(Items from a dataset)
=-=-=-=-=

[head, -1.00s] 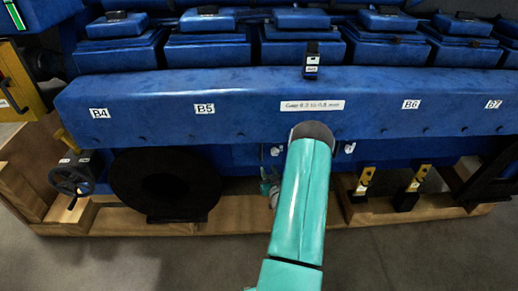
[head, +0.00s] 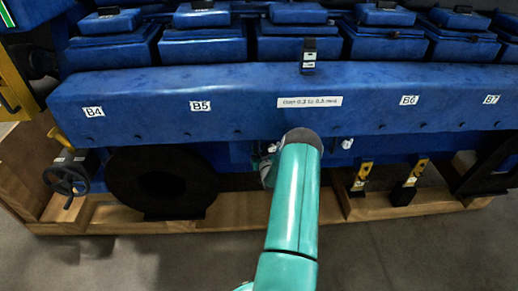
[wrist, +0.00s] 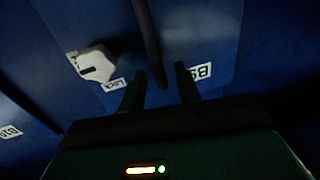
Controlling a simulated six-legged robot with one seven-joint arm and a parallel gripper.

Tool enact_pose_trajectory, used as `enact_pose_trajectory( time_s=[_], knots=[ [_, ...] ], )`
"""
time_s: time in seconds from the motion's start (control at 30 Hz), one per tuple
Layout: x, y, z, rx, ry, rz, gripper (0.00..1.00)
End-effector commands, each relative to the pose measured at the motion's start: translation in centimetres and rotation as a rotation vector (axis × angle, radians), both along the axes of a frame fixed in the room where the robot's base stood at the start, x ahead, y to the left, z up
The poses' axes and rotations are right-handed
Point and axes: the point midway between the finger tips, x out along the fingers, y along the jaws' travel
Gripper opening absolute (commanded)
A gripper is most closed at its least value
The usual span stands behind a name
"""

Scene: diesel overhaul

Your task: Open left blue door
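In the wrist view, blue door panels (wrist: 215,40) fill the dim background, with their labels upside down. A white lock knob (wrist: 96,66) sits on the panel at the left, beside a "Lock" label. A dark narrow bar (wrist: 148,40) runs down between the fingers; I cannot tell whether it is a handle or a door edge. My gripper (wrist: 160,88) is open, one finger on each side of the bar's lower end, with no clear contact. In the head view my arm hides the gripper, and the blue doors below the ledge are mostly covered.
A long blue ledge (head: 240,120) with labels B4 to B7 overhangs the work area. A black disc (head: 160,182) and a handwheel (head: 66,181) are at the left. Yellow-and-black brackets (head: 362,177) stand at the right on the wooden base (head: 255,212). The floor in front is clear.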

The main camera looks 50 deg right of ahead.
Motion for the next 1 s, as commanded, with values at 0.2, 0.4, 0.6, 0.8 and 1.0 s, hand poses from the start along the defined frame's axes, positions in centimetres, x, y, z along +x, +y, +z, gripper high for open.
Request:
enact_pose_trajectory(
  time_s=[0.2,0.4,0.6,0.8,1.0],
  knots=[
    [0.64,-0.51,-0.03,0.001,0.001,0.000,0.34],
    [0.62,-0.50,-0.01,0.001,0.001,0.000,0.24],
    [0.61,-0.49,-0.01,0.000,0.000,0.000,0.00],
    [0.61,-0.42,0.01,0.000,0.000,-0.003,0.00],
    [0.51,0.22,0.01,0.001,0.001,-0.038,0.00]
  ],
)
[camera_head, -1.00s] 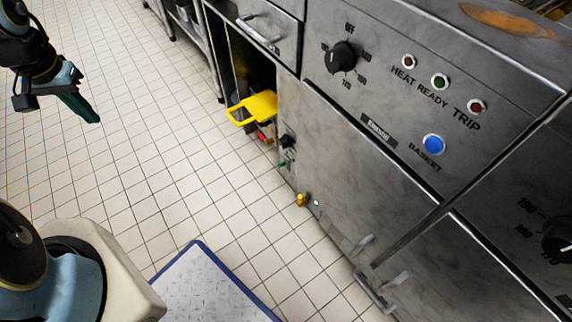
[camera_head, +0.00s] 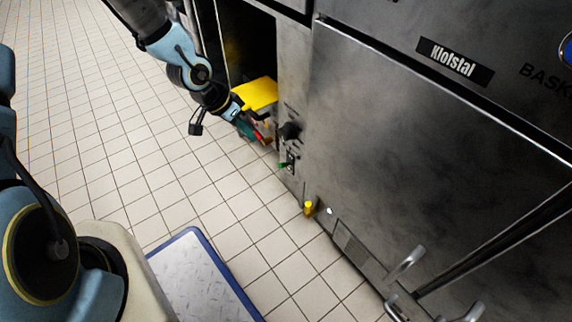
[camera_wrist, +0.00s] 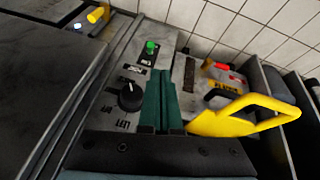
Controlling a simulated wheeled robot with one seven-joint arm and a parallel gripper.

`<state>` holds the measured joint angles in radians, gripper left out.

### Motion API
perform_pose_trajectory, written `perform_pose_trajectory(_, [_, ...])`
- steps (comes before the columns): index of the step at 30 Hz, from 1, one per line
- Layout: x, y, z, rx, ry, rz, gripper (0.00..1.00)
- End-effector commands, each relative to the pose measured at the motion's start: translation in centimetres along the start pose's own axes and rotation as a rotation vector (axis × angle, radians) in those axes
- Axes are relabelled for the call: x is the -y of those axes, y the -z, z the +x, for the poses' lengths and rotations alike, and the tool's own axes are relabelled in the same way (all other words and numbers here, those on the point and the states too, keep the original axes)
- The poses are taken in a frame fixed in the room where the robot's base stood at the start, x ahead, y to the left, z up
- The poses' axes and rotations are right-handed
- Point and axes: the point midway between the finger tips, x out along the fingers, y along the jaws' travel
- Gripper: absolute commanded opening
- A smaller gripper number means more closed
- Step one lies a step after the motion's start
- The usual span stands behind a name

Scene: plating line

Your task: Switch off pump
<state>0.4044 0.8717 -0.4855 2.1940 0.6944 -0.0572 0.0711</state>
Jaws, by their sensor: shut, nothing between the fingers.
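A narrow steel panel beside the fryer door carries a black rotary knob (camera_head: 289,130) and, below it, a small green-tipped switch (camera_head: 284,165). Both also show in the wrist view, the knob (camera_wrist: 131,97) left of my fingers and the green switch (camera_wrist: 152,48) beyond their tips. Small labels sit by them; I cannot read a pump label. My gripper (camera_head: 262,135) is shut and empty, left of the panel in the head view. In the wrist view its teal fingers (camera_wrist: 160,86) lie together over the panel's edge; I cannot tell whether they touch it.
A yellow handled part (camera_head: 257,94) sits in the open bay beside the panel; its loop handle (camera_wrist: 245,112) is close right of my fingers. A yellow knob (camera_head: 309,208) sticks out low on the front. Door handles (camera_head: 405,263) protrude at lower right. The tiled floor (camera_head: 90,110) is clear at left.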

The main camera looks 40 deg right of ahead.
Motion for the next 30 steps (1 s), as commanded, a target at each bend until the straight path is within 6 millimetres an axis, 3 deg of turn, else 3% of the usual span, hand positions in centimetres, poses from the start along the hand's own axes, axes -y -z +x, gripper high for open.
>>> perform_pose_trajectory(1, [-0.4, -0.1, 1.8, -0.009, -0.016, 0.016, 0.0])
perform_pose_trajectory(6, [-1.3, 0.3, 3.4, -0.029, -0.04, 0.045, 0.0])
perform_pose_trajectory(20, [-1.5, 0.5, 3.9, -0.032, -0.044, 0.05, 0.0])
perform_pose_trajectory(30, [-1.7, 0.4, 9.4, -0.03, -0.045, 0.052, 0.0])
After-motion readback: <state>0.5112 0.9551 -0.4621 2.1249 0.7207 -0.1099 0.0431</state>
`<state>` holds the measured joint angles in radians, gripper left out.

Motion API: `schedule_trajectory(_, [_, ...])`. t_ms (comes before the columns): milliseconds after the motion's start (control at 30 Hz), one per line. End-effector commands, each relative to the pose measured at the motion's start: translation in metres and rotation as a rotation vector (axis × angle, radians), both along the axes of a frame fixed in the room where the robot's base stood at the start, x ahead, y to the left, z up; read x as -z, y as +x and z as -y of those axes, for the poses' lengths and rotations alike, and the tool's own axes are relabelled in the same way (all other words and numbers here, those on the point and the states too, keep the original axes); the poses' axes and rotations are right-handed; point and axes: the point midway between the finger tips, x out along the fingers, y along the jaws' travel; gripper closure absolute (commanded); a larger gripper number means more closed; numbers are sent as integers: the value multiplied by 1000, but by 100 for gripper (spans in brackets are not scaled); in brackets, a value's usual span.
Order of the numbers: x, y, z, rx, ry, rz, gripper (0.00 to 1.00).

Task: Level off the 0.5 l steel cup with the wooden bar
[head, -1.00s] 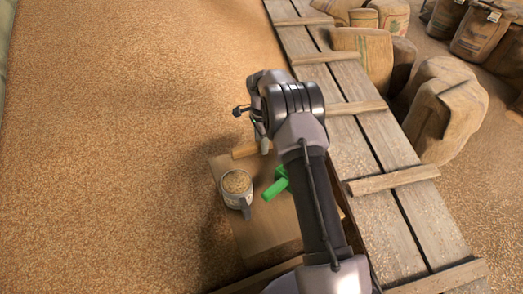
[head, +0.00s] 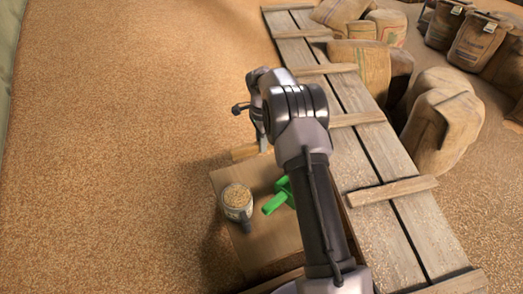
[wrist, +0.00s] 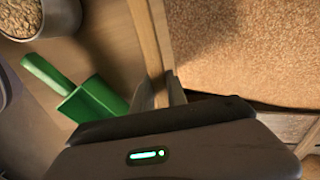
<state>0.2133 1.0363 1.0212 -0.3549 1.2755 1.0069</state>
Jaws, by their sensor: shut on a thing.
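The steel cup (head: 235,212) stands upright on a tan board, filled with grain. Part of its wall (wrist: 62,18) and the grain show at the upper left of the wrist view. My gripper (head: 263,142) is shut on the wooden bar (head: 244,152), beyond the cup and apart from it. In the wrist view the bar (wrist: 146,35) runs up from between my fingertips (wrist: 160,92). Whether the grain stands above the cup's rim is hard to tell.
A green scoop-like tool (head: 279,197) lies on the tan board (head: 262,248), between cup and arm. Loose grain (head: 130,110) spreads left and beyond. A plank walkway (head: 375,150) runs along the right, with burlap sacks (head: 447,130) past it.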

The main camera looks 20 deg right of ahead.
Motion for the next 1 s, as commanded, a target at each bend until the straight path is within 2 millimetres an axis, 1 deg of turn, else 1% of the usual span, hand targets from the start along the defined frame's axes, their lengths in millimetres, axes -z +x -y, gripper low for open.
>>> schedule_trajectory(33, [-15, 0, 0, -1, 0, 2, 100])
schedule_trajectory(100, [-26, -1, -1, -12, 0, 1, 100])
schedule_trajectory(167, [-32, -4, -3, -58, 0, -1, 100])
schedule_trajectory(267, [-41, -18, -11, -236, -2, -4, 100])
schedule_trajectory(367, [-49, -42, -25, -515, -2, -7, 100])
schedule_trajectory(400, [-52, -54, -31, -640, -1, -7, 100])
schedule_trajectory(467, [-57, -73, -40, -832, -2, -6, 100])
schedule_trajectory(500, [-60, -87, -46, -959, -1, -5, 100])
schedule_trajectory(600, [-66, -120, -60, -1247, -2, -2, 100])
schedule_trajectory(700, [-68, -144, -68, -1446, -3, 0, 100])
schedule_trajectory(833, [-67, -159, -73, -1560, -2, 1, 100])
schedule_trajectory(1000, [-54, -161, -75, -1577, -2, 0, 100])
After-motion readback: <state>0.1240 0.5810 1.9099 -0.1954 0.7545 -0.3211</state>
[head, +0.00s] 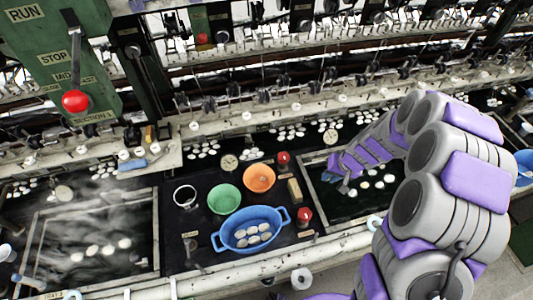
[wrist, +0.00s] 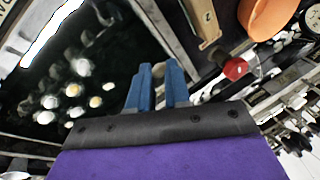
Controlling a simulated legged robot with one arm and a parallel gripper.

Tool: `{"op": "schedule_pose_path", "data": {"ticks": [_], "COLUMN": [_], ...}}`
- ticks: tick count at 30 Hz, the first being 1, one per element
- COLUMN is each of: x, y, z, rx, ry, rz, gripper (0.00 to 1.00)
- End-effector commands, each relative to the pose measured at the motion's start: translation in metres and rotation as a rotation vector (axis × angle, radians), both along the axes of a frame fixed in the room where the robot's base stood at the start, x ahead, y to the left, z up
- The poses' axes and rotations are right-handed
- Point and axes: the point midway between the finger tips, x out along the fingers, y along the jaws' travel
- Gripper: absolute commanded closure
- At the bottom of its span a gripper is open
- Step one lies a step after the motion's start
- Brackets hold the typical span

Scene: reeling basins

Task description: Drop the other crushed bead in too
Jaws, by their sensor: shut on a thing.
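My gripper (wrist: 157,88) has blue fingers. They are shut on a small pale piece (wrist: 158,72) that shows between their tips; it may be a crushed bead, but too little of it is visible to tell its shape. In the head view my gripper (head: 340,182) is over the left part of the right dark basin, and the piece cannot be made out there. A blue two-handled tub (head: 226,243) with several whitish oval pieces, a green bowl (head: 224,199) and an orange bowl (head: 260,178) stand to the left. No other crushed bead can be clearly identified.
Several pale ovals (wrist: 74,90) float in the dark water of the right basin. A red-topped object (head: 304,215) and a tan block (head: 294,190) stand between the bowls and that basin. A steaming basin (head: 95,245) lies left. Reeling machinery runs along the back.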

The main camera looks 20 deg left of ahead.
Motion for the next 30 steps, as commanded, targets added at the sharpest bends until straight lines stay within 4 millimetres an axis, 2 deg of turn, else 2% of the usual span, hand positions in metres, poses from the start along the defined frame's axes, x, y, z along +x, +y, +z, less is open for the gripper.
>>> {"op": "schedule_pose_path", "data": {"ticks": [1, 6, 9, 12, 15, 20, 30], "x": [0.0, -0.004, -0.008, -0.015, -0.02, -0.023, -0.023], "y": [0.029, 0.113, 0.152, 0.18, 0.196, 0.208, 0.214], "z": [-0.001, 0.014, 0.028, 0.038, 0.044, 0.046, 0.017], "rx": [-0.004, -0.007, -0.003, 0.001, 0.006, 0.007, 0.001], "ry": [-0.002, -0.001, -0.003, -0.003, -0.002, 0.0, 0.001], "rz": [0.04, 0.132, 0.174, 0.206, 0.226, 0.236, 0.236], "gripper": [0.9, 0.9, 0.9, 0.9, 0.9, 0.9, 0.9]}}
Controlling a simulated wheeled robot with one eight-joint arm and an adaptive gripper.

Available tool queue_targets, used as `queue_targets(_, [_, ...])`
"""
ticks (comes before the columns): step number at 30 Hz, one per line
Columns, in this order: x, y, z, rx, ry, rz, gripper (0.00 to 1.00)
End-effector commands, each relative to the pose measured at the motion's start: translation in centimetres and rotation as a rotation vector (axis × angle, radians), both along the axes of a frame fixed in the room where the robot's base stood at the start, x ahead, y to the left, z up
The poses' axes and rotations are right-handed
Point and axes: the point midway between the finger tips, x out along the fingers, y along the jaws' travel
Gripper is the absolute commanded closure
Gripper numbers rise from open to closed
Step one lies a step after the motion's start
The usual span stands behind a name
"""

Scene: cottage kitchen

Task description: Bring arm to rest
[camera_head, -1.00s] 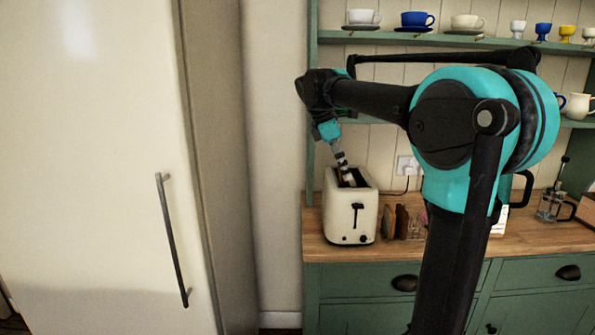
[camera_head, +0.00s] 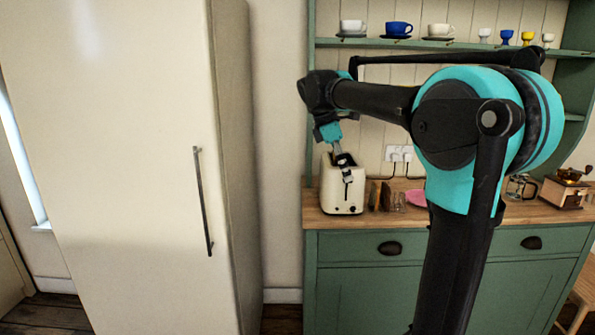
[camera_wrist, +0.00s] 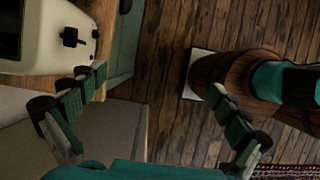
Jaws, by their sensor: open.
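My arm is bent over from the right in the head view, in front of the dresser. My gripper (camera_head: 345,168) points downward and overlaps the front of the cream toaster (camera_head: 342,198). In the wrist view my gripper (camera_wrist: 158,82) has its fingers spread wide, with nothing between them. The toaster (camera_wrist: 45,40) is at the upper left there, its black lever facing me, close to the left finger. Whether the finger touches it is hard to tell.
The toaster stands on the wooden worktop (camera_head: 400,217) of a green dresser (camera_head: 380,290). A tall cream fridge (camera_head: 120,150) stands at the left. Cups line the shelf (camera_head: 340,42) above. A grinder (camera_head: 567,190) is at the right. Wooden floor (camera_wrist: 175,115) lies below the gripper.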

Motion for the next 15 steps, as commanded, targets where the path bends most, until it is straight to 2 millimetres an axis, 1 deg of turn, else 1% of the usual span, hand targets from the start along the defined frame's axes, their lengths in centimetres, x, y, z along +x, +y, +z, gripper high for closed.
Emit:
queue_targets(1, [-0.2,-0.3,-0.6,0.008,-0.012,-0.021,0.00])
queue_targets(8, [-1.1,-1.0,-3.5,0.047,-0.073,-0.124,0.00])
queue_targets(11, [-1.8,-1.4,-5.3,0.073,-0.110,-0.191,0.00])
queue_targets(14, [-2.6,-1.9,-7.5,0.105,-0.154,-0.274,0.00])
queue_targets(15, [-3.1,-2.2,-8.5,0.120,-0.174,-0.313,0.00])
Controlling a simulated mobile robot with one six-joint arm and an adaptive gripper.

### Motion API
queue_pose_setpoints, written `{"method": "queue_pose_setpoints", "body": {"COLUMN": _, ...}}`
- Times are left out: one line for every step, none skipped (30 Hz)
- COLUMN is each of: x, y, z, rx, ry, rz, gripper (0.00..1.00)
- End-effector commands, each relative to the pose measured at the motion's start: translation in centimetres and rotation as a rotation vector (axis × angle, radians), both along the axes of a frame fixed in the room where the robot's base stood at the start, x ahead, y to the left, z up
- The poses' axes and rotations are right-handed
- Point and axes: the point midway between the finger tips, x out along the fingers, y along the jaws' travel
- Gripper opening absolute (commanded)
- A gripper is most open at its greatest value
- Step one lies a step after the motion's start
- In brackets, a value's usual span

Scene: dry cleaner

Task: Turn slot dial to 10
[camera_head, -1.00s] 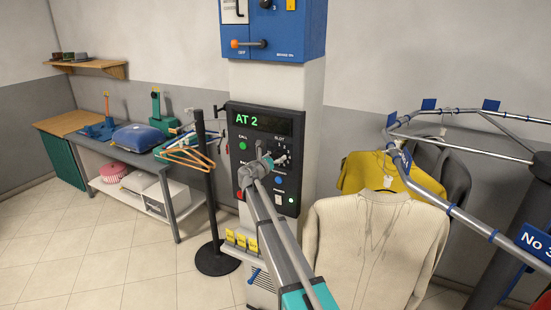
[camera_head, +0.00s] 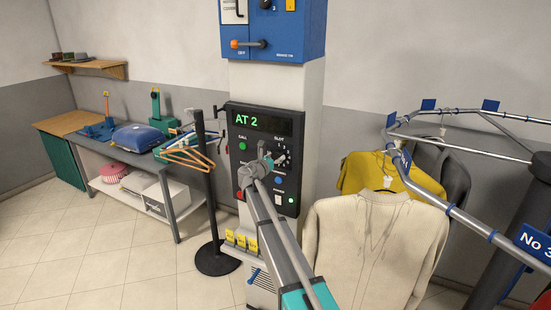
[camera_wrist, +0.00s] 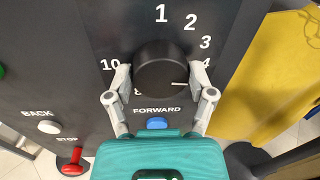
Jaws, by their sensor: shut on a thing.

=-=-=-=-=

Each line from the one holding "- The usual span stands behind a name" to the one holding "<state>0.4044 0.8717 -0.4855", those two included, is to be transcribed exactly, and no other line.

- The usual span stands behind a name

Scene: plating line

Your task: Switch off pump
<state>0.4044 0.8717 -0.4855 2.1940 0.6944 -0.0572 0.0711</state>

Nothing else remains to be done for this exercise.